### SHORT PROBLEM
Look through the listing and locate every line containing the word "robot"; copy those lines.

========

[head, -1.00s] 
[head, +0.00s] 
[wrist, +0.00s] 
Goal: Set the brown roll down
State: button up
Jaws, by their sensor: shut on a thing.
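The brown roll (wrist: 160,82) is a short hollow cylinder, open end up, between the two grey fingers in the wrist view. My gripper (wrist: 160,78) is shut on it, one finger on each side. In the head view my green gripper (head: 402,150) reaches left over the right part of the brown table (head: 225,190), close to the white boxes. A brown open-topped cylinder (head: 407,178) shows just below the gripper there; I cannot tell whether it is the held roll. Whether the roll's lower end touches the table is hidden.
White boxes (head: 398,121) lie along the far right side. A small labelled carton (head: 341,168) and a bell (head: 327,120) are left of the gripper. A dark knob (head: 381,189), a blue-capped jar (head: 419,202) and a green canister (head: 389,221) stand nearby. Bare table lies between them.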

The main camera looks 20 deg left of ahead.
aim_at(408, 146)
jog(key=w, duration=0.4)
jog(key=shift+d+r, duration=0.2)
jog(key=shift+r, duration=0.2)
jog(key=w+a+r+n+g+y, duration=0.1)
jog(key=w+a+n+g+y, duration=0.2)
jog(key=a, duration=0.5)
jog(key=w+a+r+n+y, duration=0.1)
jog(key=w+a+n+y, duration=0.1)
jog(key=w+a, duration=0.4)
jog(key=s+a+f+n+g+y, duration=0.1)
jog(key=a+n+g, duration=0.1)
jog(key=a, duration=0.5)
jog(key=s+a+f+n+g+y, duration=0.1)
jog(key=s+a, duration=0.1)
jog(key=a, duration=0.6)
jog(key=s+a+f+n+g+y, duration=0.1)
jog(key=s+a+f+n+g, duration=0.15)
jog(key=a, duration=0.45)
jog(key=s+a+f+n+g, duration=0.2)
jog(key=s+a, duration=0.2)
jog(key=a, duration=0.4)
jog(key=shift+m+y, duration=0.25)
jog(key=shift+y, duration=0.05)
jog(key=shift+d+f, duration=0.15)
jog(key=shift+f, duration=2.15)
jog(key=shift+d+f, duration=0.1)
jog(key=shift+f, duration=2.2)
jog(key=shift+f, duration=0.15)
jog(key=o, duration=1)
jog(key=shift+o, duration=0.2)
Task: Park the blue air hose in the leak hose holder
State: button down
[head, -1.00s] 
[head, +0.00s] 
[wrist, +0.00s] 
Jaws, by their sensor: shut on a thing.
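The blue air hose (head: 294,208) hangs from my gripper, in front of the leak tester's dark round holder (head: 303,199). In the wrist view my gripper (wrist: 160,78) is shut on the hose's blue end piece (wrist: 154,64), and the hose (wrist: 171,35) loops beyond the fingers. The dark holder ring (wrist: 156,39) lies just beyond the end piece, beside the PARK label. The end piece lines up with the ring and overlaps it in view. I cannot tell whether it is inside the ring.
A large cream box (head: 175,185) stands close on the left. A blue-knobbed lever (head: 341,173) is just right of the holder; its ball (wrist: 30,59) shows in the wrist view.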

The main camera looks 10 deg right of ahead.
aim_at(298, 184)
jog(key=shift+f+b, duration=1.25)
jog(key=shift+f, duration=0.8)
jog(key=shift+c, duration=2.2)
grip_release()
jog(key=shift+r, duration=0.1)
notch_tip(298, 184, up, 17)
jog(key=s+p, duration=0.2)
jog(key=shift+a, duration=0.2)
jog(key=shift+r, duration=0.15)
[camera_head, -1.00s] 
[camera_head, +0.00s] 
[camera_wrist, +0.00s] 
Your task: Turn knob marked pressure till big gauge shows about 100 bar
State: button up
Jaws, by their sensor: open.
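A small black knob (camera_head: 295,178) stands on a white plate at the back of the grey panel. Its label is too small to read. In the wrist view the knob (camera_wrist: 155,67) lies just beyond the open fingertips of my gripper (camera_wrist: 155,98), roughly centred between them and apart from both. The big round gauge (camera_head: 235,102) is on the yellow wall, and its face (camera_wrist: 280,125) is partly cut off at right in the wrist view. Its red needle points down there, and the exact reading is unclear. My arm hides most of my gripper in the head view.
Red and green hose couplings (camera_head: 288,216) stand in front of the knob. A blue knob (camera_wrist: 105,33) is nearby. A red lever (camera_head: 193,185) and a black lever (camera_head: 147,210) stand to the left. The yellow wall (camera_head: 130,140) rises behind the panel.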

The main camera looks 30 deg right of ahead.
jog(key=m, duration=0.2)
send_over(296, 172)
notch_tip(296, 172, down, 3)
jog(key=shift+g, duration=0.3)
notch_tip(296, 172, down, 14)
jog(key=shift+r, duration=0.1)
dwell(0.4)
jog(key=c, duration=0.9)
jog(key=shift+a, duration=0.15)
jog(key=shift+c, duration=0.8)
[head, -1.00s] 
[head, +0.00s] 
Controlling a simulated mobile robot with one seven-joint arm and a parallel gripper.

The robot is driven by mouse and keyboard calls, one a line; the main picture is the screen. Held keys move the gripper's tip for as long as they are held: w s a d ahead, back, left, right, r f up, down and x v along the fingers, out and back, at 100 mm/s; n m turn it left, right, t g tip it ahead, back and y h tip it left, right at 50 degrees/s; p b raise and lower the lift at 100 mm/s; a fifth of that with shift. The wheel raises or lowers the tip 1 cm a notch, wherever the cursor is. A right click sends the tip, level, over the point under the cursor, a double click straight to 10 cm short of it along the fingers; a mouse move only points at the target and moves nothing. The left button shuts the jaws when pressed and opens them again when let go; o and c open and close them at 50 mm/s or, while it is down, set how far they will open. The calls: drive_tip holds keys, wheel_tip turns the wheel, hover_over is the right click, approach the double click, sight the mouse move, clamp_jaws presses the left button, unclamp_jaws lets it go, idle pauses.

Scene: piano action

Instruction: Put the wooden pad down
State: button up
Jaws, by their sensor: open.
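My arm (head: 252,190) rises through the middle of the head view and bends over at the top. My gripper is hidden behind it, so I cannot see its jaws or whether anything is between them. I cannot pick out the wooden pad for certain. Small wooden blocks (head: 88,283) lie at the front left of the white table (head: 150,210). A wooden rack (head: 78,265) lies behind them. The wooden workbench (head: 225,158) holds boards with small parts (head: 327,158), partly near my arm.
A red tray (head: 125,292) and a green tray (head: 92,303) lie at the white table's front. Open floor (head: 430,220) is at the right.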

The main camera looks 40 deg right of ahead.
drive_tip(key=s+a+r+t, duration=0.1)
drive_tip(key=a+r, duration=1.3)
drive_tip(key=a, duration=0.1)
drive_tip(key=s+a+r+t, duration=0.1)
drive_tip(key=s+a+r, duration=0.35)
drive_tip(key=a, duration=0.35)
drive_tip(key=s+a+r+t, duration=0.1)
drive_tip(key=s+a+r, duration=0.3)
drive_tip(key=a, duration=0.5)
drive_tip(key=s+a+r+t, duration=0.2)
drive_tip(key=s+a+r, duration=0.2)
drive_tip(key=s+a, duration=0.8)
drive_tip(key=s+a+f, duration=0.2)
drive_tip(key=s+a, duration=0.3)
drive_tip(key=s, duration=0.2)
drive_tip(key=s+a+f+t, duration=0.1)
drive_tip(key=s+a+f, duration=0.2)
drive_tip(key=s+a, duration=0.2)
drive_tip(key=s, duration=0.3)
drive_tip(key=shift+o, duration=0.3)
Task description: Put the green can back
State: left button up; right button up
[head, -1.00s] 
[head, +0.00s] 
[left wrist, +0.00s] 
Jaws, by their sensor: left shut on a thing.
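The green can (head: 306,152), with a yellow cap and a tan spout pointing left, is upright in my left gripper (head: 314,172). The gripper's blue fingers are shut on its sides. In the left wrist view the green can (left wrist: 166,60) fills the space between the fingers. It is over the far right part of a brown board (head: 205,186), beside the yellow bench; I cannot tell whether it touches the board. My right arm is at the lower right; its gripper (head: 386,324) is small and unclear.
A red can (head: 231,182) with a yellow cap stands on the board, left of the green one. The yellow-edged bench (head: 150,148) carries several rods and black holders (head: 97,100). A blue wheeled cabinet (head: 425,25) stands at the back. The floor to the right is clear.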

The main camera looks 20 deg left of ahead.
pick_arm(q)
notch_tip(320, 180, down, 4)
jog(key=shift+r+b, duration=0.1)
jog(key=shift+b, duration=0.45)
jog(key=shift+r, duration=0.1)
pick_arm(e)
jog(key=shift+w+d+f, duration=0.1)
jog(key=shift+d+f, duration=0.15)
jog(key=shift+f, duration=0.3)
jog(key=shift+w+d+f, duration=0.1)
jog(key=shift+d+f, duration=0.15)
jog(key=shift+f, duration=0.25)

========

### CORRECT RESPONSE
Controlling a simulated mobile robot with one seven-joint arm and a parallel gripper.
The robot is driven by mouse and keyboard calls, one a line; the main picture is the screen. Held keys move the gripper's tip for as long as they are held: w s a d ahead, back, left, right, r f up, down and x v along the fingers, out and back, at 100 mm/s; n m turn it left, right, t g tip it ahead, back and y h tip it left, right at 50 degrees/s; p b raise and lower the lift at 100 mm/s; a fifth of that with shift. The wheel raises or lowers the tip 1 cm a notch, wherever the cursor is. A right click sends the tip, level, over the point under the cursor, a double click straight to 10 cm short of it along the fingers; a mouse move only points at the target and moves nothing. The left button shuts the jaws when pressed and opens them again when let go; o and c open and close them at 50 mm/s or, while it is down, set how far they will open. The calls: drive_tip holds keys, wheel_tip turns the wheel, hover_over is the right click, approach the double click, sight the mouse move, clamp_jaws presses the left button, unclamp_jaws lets it go, idle pauses.

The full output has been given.